The machinery of Hegel's historical philosophy is the dialectic, the mode of movement by which Geist develops through contradiction and synthesis. The dialectic is often presented as a neat three-step: thesis, antithesis, synthesis. Hegel himself rarely uses this formula (it was Fichte's), and the reality is more organic and harder to schematize. The movement Hegel describes is this: a concept or a historical reality reaches a point where it contains an internal contradiction, it has pushed its own principle as far as it can go and generated its own negation. The contradiction cannot be resolved within the existing terms; it requires a new concept or form that simultaneously cancels the contradiction, preserves what was valid in both sides, and elevates the whole to a higher level.
In history, this movement shows up as the rise and fall of civilizations. Ancient Greek Sittlichkeit, the immediate, unreflective unity of the individual with their community, contained within it the seed of its own dissolution: the individual conscience. The figure of Socrates, who asked his fellow Athenians to submit their inherited traditions to rational examination, embodies exactly this contradiction. Socrates is both a product of Greek spirit and the force that begins to dissolve it. Athens could not tolerate him, rightly, from the standpoint of its own logic, and executed him. But the principle Socrates represented did not die with him; it drove the development from Greek particularism toward Roman legal universalism and eventually toward the fully self-conscious individual freedom of the modern world.
Hegel introduces the concept of World-Historical Individuals, figures like Alexander, Caesar, and Napoleon, to explain how Geist moves through individual human beings. World-historical individuals are those who have an intuitive grasp of the next necessary stage of Geist's development and embody it in their actions. They do not know they are instruments of Spirit; they believe they are pursuing their own passions and ambitions. But their passion happens to align with the next necessary stage of historical development, which is why they succeed with the extraordinary force that ordinary ambition cannot match.
They are great men, because they willed and accomplished something great; not a mere fancy, a mere intention, but that which met the case and fell in with the needs of the age. This mode of looking at it is the innermost truth of it.
β Hegel, Lectures on the Philosophy of History, Introduction (trans. J. Sibree)
Napoleon famously struck Hegel as the embodiment of the World-Historical Individual at the height of his power. In 1806, watching Napoleon ride through Jena after his victory, Hegel wrote to a friend that he had seen "the World-Spirit on horseback." Napoleon was, for Hegel, history becoming self-conscious in a specific person, though even Napoleon would be overtaken when his historical mission was complete.

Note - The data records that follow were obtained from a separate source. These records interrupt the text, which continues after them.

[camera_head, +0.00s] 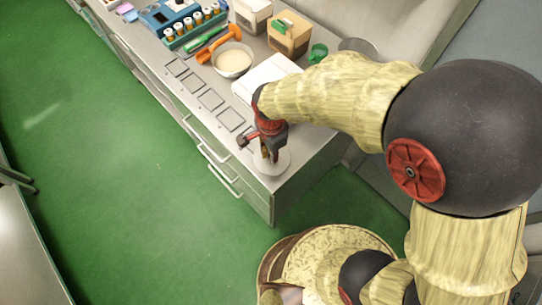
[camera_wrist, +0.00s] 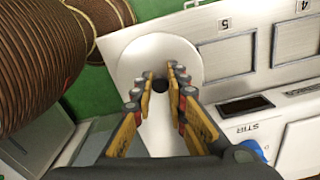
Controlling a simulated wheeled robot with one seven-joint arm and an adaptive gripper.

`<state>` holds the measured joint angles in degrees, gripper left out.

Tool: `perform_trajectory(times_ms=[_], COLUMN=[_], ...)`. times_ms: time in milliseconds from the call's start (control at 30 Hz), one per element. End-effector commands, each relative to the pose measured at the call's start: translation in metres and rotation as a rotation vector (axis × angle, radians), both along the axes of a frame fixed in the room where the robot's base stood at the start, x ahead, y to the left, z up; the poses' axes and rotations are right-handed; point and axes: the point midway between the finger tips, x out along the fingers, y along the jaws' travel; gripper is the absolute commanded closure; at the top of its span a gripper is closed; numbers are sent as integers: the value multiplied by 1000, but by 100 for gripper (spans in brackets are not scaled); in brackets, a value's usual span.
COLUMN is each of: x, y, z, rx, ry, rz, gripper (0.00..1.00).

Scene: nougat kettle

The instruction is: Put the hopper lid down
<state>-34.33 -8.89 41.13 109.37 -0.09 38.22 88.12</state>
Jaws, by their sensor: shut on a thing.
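The hopper lid is a white round disc (camera_head: 272,168) with a dark knob at its centre. In the head view it is at the near corner of the metal counter; I cannot tell whether it touches the surface. It also shows in the wrist view (camera_wrist: 145,56). My gripper (camera_head: 268,152) points down over the lid. In the wrist view my gripper's fingertips (camera_wrist: 158,84) are on either side of the black knob, shut on it. The fingers hide part of the disc.
A white panel marked STIR (camera_wrist: 262,118) with a blue knob is beside my gripper. Outlined squares (camera_head: 210,100) run along the counter (camera_head: 245,165). Farther back are a bowl (camera_head: 233,62), an orange scoop (camera_head: 208,57), a vial rack (camera_head: 190,24), a carton (camera_head: 288,36) and a green cup (camera_head: 318,52).

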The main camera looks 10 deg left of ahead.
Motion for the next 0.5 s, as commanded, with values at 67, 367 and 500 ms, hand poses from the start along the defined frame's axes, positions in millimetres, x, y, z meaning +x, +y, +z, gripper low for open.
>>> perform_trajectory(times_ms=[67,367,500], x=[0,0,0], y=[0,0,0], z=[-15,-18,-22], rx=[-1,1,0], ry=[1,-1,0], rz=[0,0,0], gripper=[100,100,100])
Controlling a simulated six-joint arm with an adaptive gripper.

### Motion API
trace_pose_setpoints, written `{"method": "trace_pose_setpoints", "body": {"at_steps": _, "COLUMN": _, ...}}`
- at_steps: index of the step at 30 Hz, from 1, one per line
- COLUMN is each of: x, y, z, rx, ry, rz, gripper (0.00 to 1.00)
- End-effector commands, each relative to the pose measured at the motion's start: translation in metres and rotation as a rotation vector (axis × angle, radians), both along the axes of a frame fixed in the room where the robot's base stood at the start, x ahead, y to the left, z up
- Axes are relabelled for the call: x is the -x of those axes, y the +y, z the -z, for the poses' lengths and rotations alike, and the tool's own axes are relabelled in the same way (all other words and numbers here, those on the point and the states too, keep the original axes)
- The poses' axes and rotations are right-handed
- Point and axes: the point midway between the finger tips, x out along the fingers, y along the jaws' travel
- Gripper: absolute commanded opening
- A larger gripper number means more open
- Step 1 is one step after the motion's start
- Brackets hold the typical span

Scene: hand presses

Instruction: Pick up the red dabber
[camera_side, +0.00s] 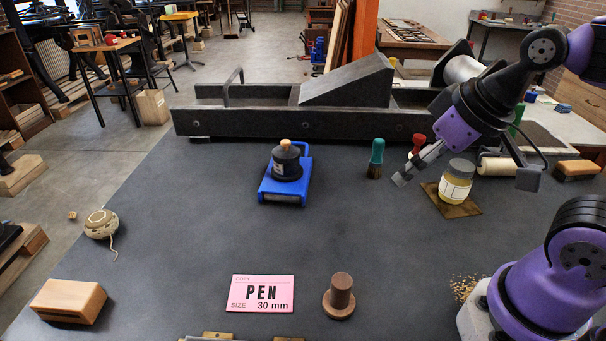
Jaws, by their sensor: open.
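The red dabber (418,141) stands on the dark table at the right of centre, near the press bed. Only its red top shows clearly; its lower part is hidden behind my gripper. My gripper (400,181) comes in from the upper right, tilted down to the left, with its fingertips in front of the dabber and left of its lower part. The gripper is open and holds nothing that I can see. I cannot tell whether it touches the dabber.
A jar (456,184) stands close on the right on a brown plate. The press bed (300,124) runs behind. A blue stand (285,188) with a black pot is further left. Front centre holds a pink card (260,293).

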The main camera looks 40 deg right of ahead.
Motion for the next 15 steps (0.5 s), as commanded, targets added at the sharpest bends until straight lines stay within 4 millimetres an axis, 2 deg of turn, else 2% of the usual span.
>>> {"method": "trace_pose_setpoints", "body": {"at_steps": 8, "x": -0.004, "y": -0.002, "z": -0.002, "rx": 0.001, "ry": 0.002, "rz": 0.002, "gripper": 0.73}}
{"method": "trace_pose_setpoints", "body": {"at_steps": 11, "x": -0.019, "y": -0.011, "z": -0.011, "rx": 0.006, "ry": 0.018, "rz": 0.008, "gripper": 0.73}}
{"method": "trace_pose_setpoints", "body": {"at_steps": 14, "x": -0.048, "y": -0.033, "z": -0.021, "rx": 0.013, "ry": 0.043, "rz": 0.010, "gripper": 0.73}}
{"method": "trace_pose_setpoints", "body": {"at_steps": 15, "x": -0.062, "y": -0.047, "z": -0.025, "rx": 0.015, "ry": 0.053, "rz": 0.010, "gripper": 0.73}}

The most provocative concept in Hegel's historical philosophy is the Cunning of Reason (List der Vernunft). Geist does not work by directly imposing its purposes on events. It works indirectly, allowing human passions, interests, and even destructive forces to serve as its instruments, and then discarding them when they have done their work. The individual who believes they are pursuing their own interests is, from the standpoint of world history, serving reason's purposes without knowing it. This is not manipulation; it is the structural principle by which the infinite realizes itself through finite means.
The philosophical and political implications of this doctrine are deeply contested. Marx read Hegel's dialectic as fundamentally correct in its structure but upside-down: rather than Geist developing through material history, material (economic) relations drive history, and the apparent realm of ideas is the superstructure. Popper condemned Hegel's historicism as paving the road to totalitarianism, if reason is already fully present in history, dissent becomes irrational and opposition to the state becomes self-contradictory. Feminist critics note that Hegel's world-historical figures are all men, and that his schema places the family (the sphere of women and particularity) at a lower stage than civil society and the state.